115th Annual Conference - Honolulu, Hawaii
Friday, November 10 - Sunday, November 12, 2017

The Song of Sterility

Didier Maleuvre, "University of California, Santa Barbara"

This paper studies the influence of romanticism, especially German romanticism, on our modern understanding of art.  In particular, it shows how the philosophy of artistic autonomy led to a new form of expression dedicated to the waning, or sterility, of aesthetic power. This sterility, romanticism touted as a greater form of expression than naively bountiful art.  It paves the way for the postmodernist dispensation that finds aesthetic triumph in overcoming the distinction between artistic success and failure.

Proposal: 

The Song of Sterility

This paper studies the influence of romanticism, especially German romanticism, on our modern understanding of art.  Free individuality, according to romanticism, was the fulcrum of the life well lived.  The self ought to be a universe onto itself: however far it wonders, the romantic self takes its apprehension with it, which is therefore ever-moving and boundless. This philosophy of subjectivity triumphant informed the idea of a work of art beholden to no authority greater than itself. This inward turn is the cause of a newly intellectualized aesthetic product: autonomous art is drawn to gaze inward and to scrutinize the means of expression. This is how romantic lyricism is the progenitor of the artist-cum-theorist of modern vintage.

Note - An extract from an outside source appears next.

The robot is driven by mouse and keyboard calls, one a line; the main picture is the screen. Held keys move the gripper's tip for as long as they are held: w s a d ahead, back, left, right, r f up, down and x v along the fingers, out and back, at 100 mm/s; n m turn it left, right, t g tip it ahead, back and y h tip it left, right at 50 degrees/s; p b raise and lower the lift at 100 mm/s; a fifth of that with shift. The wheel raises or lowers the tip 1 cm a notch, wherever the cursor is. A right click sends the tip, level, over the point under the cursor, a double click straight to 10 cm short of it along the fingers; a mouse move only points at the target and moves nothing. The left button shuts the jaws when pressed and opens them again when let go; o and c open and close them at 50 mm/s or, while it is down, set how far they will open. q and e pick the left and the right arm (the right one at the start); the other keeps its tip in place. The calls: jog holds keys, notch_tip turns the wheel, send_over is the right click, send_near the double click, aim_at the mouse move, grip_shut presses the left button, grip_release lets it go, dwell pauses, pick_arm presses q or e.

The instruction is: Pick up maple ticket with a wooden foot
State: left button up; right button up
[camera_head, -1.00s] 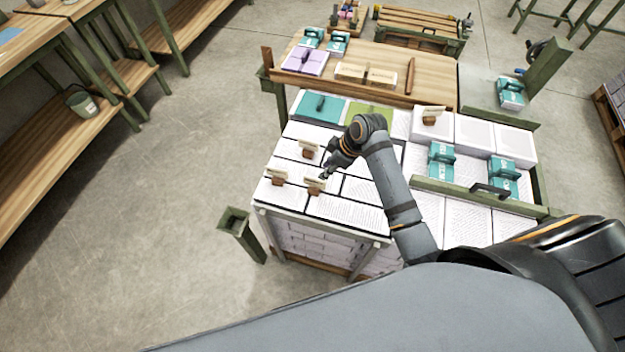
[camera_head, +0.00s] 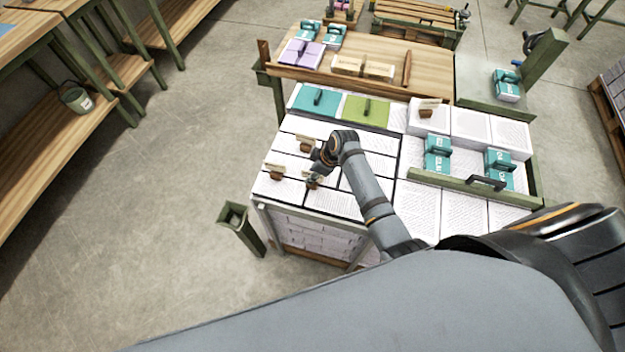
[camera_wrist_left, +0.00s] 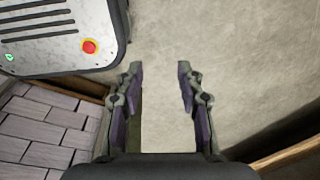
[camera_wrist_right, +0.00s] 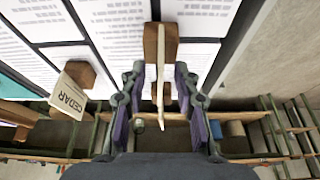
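My right gripper (camera_wrist_right: 156,76) is open in the right wrist view, its fingers on either side of a pale ticket (camera_wrist_right: 160,80) seen edge-on in a wooden foot (camera_wrist_right: 162,38). Gaps show between fingers and card; its lettering cannot be read. Another ticket (camera_wrist_right: 68,97) in a wooden foot, marked CEDAR, stands to the left. In the head view the right gripper (camera_head: 314,180) is at the front ticket, mostly covering it. Two footed tickets stand nearby, one at the left (camera_head: 274,171) and one behind (camera_head: 304,142). My left gripper (camera_wrist_left: 158,72) is open and empty above the floor.
The tickets stand on printed paper stacks (camera_head: 335,205). A teal pad (camera_head: 316,101) and a green pad (camera_head: 366,110) lie behind. Teal-labelled blocks (camera_head: 438,152) and another footed ticket (camera_head: 428,107) are to the right. A green post-like bin (camera_head: 240,230) stands at the front left.

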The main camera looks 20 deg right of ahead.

Freedom, however, comes at a cost: in this instance, fragility and uncertainty. Freed from Gone the guiding hand of craft rules and techniques, the work of art is wholly dependent on what Schlegel called, the “wilfulness of the poet”—i.e., on the intermittencies of the heart. But the latter is a notoriously fickle source: sometimes inspiration comes, and sometimes it has nothing to give. And when it has nothing to give, the artist must reckon honestly with the ebb of his art. As it happens, this helplessness before the waning of expression is the subject of much romantic art.

A poet who is uninspired yet has one recourse left: to sing about his lack of inspiration. This is how the romantic inward turn led to the creation of an artistic leitmotiv—let’s call it the song of sterility. It is the poem that makes poetry out of being uninspired, and the painting that makes images of its inability to paint. The romantic song of sterility, however, was a fatal paradox unless the artist could justify his failure to make art as, somehow, a greater and purer form of artistic expression. And this, in fact, is what we see happening in German, French, and English romanticism: a flowering of artworks which set out to prove that an art of self-doubt and blockage could be great art, indeed greater than naively bountiful art. 

In this paper, I propose to follow one such example of vindicated sterility through Honoré de Balzac’s famous novella The Unknown Masterpiece. The tormented self-doubting genius, the unfinished interminable masterpiece, the disappointing failure, the bathetic result—these, Balzac invites us to consider, are the earmarks of true genius and the magnificent harvest of freedom. The less the artist can, the greater must his genius be. Here we can see how the romantic emancipation of art paves the way for the modernist and postmodernist dispensation that finds aesthetic triumph in overcoming the distinction between artistic success and failure.